M. Chevalier appartient aussi au groupe d’économistes libéraux favorable à l’association. Association qu’il envisage avant tout dans la production plutôt que dans la répartition des richesses dans la mesure où la solution au paupérisme réside dans l’accroissement des capacités productives du système économique 961 . Identiquement à T. Fix, il ne s’agit pas de l’idée d’association socialiste car il récuse le principe d’un intérêt collectif subordonnant les intérêts particuliers à la fois pour des considérations de justice sociale et par souci d’efficacité économique. Il serait en effet injuste que des travaux ayant nécessité des efforts individuels différents soient rétribués d’un même salaire ; en même temps, le travailleur trouve dans l’intérêt individuel, et l’espoir d’une rémunération conséquente, une incitation forte à la production 962 . Par conséquent, l’association productive doit nécessairement reposer sur le principe de l’intérêt individuel à défaut de quoi elle risque d’aboutir à une production trop faible pour mettre fin aux inégalités économiques 963 . Cette question du comportement individuel n’est pas nouvelle dans les écrits de M. Chevalier 964 . Elle prend toute son ampleur dans ses Lettres sur l’organisation du travail (1848), publiées dans le Journal des Débats, où il montre notamment la prévalence de l’intérêt individuel dans l’action économique 965 . Aussi, avons-nous choisi ici d’étudier les textes des Cours au Collège de France de M. Chevalier entre 1847 et 1851 reproduits dans le Journal des Economistes.
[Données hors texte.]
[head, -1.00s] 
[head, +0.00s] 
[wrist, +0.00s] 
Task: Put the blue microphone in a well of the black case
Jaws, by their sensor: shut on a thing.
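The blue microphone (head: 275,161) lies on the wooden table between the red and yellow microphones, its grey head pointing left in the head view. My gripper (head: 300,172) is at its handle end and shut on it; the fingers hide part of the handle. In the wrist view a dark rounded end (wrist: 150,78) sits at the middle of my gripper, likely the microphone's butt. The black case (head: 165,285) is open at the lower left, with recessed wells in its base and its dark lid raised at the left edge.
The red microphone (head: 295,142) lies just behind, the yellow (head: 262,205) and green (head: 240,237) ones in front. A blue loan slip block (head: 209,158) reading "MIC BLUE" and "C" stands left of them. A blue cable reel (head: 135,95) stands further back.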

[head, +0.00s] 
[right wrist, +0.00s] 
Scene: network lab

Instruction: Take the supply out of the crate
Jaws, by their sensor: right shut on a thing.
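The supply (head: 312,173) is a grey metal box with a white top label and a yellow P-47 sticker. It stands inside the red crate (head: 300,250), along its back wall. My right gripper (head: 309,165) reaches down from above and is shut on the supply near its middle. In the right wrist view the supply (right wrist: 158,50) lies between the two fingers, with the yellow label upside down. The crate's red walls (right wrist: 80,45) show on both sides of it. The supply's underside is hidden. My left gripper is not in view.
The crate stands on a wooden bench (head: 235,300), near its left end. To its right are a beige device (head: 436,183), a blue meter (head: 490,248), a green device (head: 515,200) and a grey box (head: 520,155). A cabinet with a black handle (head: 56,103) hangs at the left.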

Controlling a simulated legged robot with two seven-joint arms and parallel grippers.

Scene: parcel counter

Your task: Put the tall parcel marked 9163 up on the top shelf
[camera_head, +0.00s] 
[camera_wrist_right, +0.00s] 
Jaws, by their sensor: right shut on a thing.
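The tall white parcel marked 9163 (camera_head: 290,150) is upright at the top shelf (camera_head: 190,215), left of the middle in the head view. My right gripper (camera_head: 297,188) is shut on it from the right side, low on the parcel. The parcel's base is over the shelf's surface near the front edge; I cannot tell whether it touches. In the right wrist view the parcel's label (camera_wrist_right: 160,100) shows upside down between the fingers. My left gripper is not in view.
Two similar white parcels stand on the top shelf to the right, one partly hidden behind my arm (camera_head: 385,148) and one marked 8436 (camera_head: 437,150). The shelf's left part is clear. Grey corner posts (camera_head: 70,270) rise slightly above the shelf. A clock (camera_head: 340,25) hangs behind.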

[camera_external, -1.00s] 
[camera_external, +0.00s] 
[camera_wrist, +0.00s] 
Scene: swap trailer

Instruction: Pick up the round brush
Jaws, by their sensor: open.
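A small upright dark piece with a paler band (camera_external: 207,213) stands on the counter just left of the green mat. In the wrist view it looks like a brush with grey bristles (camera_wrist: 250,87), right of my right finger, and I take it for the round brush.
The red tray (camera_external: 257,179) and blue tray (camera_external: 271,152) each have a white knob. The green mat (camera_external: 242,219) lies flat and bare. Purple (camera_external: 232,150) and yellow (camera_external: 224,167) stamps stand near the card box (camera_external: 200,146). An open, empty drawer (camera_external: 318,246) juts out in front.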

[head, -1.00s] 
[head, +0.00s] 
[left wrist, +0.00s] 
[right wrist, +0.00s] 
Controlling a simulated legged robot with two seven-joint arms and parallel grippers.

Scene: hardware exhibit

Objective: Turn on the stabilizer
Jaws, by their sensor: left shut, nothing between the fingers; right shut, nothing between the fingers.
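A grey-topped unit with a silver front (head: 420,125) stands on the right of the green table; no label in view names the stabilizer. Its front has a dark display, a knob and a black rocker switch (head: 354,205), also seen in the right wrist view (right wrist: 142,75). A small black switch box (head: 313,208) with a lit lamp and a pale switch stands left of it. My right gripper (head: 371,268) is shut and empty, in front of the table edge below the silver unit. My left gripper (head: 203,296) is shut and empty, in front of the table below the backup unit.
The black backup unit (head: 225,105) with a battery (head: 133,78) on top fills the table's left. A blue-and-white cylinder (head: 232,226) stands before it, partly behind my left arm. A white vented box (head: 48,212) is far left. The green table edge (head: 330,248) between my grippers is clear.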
La nature et la portée du principe de l’intérêt individuel constituent la problématique commune de ces différentes contributions. M. Chevalier s’ingénie à montrer les « vertus » de l’action intéressée d’une part, car elle n’est pas antinomique de sentiments désintéressés, et d’autre part, parce qu’elle se concilie parfaitement avec des fins morales. Ainsi, les accusations portées à l’encontre des économistes de ne pas laisser place à des mobiles d’actions autres que l’intérêt individuel doivent être reconsidérées à l’aune du champ auquel s’applique l’économie politique (a). De plus, l’intérêt individuel outre sa parfaite légitimité ne conduit pas obligatoirement à l’égoïsme et se révèle parfaitement adapté à la recherche de principes moraux (b).

Notes
961.

« Si dans nos sociétés modernes il y a des souffrances matérielles, quoique assurément il y en ait beaucoup moins que par le passé, cela provient encore de ce que la production n’est pas suffisante pour donner du bien-être à tout le monde », citation de M. Chevalier du Cours d’économie politique fait au Collège de France : année 1841-1842, Paris, Capelle, reproduit dans P. Steiner [1997, p. 2]

962.

« A mesure que le progrès de la société, développant la liberté, investissait la personnalité humaine de nouvelles garanties, la propriété de la terre et des capitaux en général tendait à être de plus en plus individuelle. D’autre part, à mesure que la personnalité humaine était plus encouragée à posséder la richesse, et par conséquent à la produire, une circonstance favorable au progrès général de la société se manifestait de plus en plus », M. Chevalier [1849, p. 347].

963.

Voir P. Steiner [Op. cit., pp. 11-20] et Y. Breton [Op. cit., p. 271].

964.

P. Steiner note ainsi dans les Lettres sur l’Amérique du Nord (1837) la distinction introduite entre l’association égalitaire anglo-américaine et l’association hiérarchique française fondée sur le principe de l’organisation militaire ; il la reprend ensuite dans ses Cours au Collège de France en 1843-1844 en opposant le mobile de l’honneur du militaire et le mobile de l’intérêt de l’homme économique, P. Steiner [Op. cit., p. 12].

965.

Y. Breton [Op. cit., p. 269].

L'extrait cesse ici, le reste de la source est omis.